Wednesday, August 12, 2009

Poverty In America


It's not the problem of not finding food to find at all, its that fresh, affordable and healthy food are much harder to come by than the fried chicken and Big Mac's found on nearly every street corner. It is a problem of access and affordability more than anything else. In the article "Food Deserts Benefit From Farmers Markets" by Greg Plotkin, he mentions that from a statistic, families do not only need help accessing fresh food, they also need help learning how to eat healthy and understanding why it is so important to their health. And thus, the Veggie Project was born.
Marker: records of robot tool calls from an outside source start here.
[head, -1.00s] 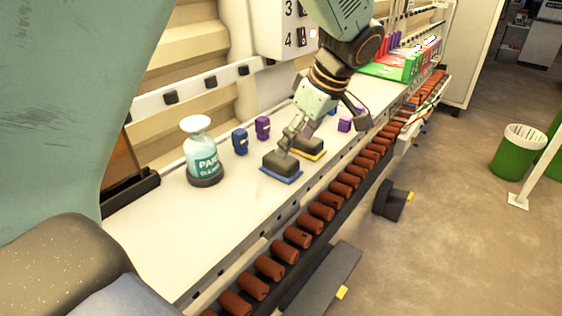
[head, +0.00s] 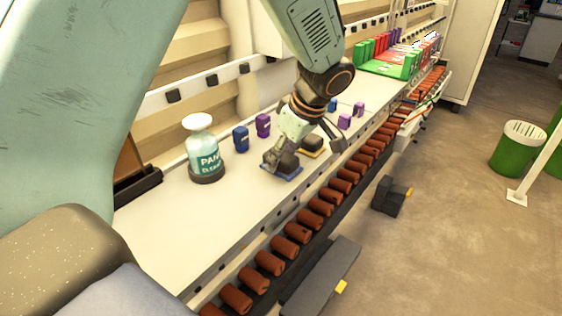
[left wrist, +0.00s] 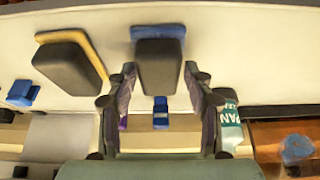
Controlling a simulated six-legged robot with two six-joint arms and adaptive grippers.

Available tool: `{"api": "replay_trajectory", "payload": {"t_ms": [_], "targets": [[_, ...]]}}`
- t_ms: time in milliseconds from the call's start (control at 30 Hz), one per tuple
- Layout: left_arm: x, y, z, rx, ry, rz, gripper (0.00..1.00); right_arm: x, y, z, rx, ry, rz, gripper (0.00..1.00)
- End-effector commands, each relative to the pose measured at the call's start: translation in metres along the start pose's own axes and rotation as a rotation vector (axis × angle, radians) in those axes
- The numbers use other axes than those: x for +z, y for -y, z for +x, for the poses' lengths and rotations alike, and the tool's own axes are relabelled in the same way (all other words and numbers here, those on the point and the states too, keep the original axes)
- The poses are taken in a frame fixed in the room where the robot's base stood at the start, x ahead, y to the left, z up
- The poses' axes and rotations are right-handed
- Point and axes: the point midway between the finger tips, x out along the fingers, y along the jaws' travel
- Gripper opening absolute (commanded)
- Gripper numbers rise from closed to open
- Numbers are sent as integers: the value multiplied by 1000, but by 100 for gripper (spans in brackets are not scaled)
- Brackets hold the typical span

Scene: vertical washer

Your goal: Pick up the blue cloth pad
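The blue cloth pad (head: 290,174) lies flat on the pale worktop, with a dark grey block on its top. In the left wrist view the blue cloth pad (left wrist: 158,32) is straight ahead, its dark block just at the fingertips. My left gripper (head: 280,154) is over the pad, covering part of it in the head view. In the left wrist view my left gripper (left wrist: 160,80) is open, one finger on each side of the block's near end. Whether the fingers touch the block is hard to tell. My right gripper is not in view.
A similar yellow pad (head: 312,153) lies close behind the blue one. A labelled bottle (head: 204,150), a blue block (head: 241,139) and a purple block (head: 263,125) stand to the left. A row of red-brown rollers (head: 298,233) edges the worktop. The worktop's near-left part is clear.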

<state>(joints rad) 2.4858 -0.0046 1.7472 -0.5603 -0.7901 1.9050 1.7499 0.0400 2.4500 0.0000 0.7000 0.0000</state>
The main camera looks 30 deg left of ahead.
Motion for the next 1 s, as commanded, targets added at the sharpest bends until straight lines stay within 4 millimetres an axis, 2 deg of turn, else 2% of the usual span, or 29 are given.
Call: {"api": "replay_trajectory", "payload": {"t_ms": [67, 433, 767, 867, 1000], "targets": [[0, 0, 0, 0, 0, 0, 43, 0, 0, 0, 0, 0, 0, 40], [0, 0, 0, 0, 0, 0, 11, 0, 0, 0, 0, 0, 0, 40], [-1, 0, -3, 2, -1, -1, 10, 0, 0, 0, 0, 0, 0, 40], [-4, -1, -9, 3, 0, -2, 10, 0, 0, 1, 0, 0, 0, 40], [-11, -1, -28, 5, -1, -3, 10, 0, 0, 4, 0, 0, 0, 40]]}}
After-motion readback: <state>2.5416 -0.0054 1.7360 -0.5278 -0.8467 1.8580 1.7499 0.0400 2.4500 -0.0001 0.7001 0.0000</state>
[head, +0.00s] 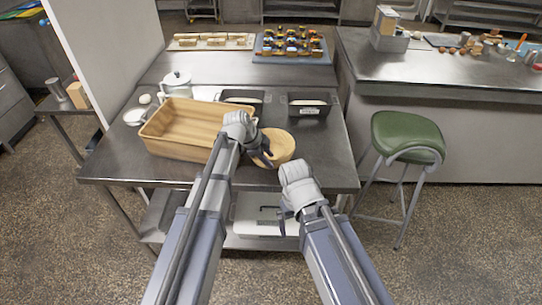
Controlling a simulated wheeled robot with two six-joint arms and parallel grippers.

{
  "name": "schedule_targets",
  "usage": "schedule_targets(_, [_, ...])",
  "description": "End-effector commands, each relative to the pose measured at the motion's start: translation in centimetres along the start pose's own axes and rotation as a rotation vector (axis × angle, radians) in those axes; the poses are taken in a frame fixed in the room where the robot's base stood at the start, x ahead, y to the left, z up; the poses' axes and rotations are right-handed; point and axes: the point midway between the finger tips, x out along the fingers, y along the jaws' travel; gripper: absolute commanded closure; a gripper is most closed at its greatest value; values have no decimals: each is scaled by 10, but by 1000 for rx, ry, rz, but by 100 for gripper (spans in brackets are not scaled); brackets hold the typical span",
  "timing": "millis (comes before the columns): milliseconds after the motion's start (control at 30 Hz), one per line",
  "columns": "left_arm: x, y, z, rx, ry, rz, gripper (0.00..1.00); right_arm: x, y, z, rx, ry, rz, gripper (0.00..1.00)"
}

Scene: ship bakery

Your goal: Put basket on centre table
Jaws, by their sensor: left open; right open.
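A light-brown rectangular basket (167,146) with raised sides stands on the left part of the dark metal table (325,165) in the head view. It looks empty inside. A smaller round tan wooden bowl or basket (283,153) stands to its right on the same table. My left gripper (263,155) is open at the right of the rectangular basket and in front of the round one, covering part of both. I cannot tell whether it touches either. My right gripper (286,214) is open and empty, lower in the picture by the table's front edge.
A white pot (176,84), a small white dish (135,116) and dark tins (309,104) stand behind and beside the basket. A blue tray (291,58) of small items lies further back. A green stool (408,137) stands right. The table's front right is clear.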

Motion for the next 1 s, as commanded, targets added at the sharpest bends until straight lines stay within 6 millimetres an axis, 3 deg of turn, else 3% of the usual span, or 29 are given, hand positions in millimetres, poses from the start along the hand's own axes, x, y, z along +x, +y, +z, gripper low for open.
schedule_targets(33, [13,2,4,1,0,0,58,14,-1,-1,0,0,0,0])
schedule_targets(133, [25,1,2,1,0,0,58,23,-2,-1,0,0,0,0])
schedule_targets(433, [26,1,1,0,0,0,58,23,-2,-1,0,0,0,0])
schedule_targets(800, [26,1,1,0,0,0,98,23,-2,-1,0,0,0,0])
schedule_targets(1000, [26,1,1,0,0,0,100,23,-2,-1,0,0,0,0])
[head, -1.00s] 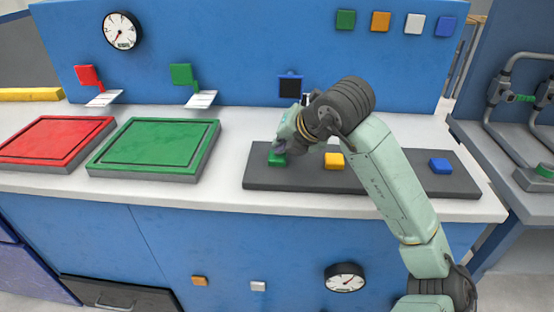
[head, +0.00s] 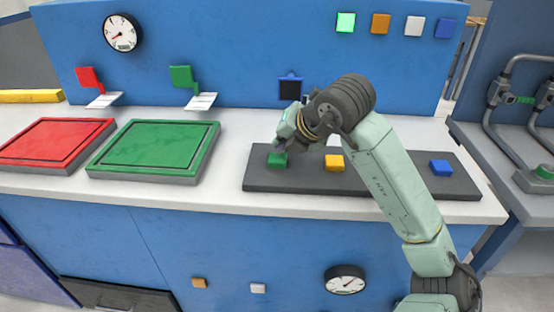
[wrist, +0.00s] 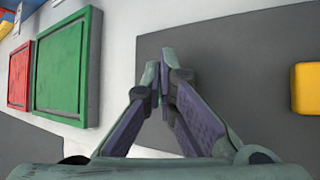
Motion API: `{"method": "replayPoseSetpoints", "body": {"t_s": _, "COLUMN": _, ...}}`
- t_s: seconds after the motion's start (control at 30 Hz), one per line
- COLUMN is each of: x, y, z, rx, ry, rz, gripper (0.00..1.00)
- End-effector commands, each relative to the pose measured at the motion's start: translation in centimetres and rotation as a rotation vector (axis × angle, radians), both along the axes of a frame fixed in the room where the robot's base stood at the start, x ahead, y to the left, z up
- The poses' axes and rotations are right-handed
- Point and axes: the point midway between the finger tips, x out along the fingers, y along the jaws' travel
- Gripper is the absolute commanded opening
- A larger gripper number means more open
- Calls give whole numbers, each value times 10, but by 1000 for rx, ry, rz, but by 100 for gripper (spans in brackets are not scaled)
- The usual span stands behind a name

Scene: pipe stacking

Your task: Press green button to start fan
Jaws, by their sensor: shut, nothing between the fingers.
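The green button (head: 277,160) sits at the left end of a dark grey panel (head: 380,185) on the white counter. My gripper (head: 283,147) is right over it, fingers pointing down; I cannot tell whether the tips touch the button. In the wrist view my gripper (wrist: 168,62) is shut with nothing between the fingers, and the green button is hidden. A green square light (head: 346,22) on the blue back wall glows bright. No fan can be made out.
A yellow button (head: 335,162) is just right of my gripper, and a blue button (head: 441,167) is farther right. A green tray (head: 150,147) and a red tray (head: 55,143) lie to the left. Orange (head: 380,23), white and blue squares line the wall.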

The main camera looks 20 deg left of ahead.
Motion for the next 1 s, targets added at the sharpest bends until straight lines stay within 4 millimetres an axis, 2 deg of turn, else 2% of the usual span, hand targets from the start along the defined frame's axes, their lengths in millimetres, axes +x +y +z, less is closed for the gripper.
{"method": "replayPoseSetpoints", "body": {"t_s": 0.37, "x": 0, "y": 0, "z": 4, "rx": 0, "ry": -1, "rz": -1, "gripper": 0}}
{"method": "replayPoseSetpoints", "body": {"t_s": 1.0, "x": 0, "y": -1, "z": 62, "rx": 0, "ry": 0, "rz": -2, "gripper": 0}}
The Veggie Project is committed to "improving access to fresh fruits and vegetables in food desert neighborhoods while supporting local agricultural systems with the hopes of improving the obesity epidemic.

"Children are the cornerstones of the markets, and are responsible for coordinating set up, determining the amount of produce available each week and are even allowed to set the prices for all the products"(Plotkin). In return for their labor, the children receive vouchers which they can use to purchase fresh food at the markets.

Parents and community members are also encouraged to participate through the Super Chef Super Shopper program which provides market vouchers to participants in return for completing surveys, submitting healthy recipes that use locally-grown produce or attending cooking classes hosted by the Veggie Project staff. This is designed to give the project leaders more information about the barriers that keep fresh food from being a routine part of the lives of food desert residents. There may be no better way to achieve a reduction in the rate of childhood obesity than promoting healthy eating habits from an early age.